### Work to do
Find every line in the records that holds the string "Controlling". Copy each one.

### Data to use

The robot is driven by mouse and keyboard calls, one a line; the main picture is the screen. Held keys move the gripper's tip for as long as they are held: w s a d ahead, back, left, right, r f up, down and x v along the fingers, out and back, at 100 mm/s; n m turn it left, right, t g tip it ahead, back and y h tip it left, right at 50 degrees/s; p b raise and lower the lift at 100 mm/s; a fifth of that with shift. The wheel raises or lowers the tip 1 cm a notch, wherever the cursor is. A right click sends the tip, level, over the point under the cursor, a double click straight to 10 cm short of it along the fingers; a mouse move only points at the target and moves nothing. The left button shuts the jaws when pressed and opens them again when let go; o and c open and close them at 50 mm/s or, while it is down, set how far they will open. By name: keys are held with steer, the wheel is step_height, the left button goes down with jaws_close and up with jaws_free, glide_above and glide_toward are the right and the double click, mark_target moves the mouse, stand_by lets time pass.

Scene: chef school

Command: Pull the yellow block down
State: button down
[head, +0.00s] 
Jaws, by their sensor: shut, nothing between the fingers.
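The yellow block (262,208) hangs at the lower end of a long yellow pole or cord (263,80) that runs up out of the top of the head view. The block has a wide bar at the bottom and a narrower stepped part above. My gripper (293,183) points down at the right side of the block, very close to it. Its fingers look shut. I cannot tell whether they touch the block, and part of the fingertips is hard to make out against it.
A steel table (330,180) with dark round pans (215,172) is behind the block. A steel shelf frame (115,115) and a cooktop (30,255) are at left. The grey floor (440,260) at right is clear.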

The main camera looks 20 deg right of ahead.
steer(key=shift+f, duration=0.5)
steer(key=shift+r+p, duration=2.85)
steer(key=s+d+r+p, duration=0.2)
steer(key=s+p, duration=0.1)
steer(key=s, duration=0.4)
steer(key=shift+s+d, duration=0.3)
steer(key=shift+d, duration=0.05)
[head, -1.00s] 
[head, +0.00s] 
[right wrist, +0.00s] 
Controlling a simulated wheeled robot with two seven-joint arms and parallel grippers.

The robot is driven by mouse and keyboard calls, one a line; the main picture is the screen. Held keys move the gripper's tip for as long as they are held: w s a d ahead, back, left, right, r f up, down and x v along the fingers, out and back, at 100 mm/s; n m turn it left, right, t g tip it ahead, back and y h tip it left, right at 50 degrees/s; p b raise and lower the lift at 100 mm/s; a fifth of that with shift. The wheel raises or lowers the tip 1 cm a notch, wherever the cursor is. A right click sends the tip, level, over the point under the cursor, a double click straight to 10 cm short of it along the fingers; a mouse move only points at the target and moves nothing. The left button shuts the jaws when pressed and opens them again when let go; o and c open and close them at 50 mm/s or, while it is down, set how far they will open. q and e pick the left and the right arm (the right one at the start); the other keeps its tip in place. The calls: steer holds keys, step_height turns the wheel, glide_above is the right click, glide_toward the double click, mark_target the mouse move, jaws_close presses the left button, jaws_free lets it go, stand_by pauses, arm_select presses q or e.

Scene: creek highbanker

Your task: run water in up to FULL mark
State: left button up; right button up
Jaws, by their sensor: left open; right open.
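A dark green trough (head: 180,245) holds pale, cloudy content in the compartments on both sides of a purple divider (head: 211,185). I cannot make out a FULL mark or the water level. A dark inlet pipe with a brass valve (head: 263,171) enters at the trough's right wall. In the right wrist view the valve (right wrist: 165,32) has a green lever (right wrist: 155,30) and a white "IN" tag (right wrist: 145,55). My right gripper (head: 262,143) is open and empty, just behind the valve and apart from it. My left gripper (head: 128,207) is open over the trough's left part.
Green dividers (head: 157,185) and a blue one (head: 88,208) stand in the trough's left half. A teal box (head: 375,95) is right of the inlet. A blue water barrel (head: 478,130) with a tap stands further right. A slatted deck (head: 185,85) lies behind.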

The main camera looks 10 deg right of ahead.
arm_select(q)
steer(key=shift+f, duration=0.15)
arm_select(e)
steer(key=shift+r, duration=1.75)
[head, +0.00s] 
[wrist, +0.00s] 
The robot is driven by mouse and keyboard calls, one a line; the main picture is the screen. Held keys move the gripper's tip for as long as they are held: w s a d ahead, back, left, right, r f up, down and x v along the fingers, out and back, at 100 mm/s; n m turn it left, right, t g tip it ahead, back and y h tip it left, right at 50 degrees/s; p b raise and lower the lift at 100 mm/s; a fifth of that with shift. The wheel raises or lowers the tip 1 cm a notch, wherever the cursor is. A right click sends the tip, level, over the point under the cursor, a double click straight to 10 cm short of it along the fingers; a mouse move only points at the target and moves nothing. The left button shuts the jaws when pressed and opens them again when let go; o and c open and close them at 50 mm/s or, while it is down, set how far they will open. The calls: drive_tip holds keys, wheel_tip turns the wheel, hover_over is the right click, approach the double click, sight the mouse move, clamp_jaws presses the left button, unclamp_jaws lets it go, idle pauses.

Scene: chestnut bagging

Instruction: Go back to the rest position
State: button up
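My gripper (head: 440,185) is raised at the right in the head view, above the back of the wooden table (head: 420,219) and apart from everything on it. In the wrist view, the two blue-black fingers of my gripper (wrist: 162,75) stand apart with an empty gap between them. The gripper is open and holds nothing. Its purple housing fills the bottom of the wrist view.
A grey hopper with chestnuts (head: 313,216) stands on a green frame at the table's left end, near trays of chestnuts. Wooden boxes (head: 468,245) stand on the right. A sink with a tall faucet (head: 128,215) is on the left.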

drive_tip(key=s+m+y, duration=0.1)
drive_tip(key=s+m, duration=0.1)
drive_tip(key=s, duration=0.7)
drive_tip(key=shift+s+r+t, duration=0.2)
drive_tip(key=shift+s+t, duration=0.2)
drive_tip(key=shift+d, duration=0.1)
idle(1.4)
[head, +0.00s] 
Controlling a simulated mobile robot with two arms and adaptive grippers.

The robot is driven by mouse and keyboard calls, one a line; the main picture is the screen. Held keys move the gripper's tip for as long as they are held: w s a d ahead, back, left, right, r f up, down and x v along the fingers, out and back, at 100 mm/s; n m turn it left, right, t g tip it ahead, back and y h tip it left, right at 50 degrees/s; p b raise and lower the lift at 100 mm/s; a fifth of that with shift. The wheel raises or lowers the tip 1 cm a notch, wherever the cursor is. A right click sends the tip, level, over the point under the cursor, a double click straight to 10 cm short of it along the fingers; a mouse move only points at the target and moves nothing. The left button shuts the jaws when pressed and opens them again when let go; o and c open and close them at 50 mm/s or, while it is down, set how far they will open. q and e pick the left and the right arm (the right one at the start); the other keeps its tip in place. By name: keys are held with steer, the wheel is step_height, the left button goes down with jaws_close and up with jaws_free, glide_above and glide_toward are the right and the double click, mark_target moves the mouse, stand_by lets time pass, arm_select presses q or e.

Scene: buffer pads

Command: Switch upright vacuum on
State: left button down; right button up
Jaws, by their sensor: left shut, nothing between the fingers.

### Result of the task
Controlling a simulated wheeled robot with two seven-joint arms and parallel grippers.
Controlling a simulated mobile robot with two arms and adaptive grippers.

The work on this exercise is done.